Set problem: Repeat the full listing, word for word.
________________________________________
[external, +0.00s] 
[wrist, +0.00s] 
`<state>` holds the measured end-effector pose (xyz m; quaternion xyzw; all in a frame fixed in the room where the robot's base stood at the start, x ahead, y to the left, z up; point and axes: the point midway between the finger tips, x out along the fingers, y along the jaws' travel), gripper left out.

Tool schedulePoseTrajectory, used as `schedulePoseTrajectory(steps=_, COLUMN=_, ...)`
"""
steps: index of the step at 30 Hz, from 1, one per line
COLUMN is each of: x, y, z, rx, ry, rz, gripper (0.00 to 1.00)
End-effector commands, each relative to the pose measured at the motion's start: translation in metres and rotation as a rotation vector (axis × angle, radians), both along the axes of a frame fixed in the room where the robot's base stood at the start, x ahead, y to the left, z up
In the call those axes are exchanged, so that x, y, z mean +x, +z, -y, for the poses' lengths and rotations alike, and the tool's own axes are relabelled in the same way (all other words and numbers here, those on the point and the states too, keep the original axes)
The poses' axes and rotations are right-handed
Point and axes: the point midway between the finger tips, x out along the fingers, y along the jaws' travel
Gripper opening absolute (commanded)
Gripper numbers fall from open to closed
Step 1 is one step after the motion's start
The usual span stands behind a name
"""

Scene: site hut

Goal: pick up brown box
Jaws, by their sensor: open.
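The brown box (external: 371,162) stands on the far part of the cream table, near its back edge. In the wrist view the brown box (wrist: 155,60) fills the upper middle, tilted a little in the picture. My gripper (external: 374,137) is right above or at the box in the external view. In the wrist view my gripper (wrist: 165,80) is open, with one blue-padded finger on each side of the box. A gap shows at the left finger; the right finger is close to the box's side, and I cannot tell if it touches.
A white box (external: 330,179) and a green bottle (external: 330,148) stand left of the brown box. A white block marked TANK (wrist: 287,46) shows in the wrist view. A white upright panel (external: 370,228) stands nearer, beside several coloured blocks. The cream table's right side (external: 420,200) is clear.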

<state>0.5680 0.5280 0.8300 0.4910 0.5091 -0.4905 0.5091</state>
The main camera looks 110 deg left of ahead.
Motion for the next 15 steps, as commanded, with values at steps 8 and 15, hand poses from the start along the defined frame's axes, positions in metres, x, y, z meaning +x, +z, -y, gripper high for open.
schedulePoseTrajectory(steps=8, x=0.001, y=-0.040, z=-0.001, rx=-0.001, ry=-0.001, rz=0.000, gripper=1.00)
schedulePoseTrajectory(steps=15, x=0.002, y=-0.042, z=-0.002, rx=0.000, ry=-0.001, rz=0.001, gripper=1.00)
________________________________________
Exercise response:
[external, +0.00s] 
[wrist, +0.00s] 
`<state>` holds the measured end-effector pose (xyz m; quaternion xyzw; all in a frame fixed in the room where the robot's base stood at the start, x ahead, y to the left, z up; point and axes: the point midway between the finger tips, x out along the fingers, y along the jaws' travel), gripper left out.

Tool schedulePoseTrajectory, used as `schedulePoseTrajectory(steps=_, COLUMN=_, ...)`
"""
steps: index of the step at 30 Hz, from 1, one per line
COLUMN is each of: x, y, z, rx, ry, rz, gripper (0.00 to 1.00)
End-effector commands, each relative to the pose measured at the motion's start: translation in metres and rotation as a rotation vector (axis × angle, radians), both along the axes of a frame fixed in the room where the robot's base stood at the start, x ahead, y to the left, z up
In the call those axes are exchanged, so that x, y, z mean +x, +z, -y, for the poses' lengths and rotations alike, and the tool's own axes are relabelled in the same way (all other words and numbers here, those on the point and the states too, keep the original axes)
The poses' axes and rotations are right-handed
Point and axes: the point midway between the finger tips, x out along the fingers, y along the jaws' travel
Gripper opening absolute (commanded)
Gripper numbers fall from open to closed
Step 1 is one step after the motion's start
The usual span stands behind a name
"""

Scene: site hut

Goal: pick up brown box
Jaws, by their sensor: open.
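The brown box (external: 371,162) stands on the far part of the cream table, near its back edge. In the wrist view the brown box (wrist: 155,60) fills the upper middle, tilted a little in the picture. My gripper (external: 374,137) is right above or at the box in the external view. In the wrist view my gripper (wrist: 165,80) is open, with one blue-padded finger on each side of the box. A gap shows at the left finger; the right finger is close to the box's side, and I cannot tell if it touches.
A white box (external: 330,179) and a green bottle (external: 330,148) stand left of the brown box. A white block marked TANK (wrist: 287,46) shows in the wrist view. A white upright panel (external: 370,228) stands nearer, beside several coloured blocks. The cream table's right side (external: 420,200) is clear.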

<state>0.5680 0.5280 0.8300 0.4910 0.5091 -0.4905 0.5091</state>
The main camera looks 110 deg left of ahead.
Motion for the next 15 steps, as commanded, with values at steps 8 and 15, hand poses from the start along the defined frame's axes, positions in metres, x, y, z meaning +x, +z, -y, gripper high for open.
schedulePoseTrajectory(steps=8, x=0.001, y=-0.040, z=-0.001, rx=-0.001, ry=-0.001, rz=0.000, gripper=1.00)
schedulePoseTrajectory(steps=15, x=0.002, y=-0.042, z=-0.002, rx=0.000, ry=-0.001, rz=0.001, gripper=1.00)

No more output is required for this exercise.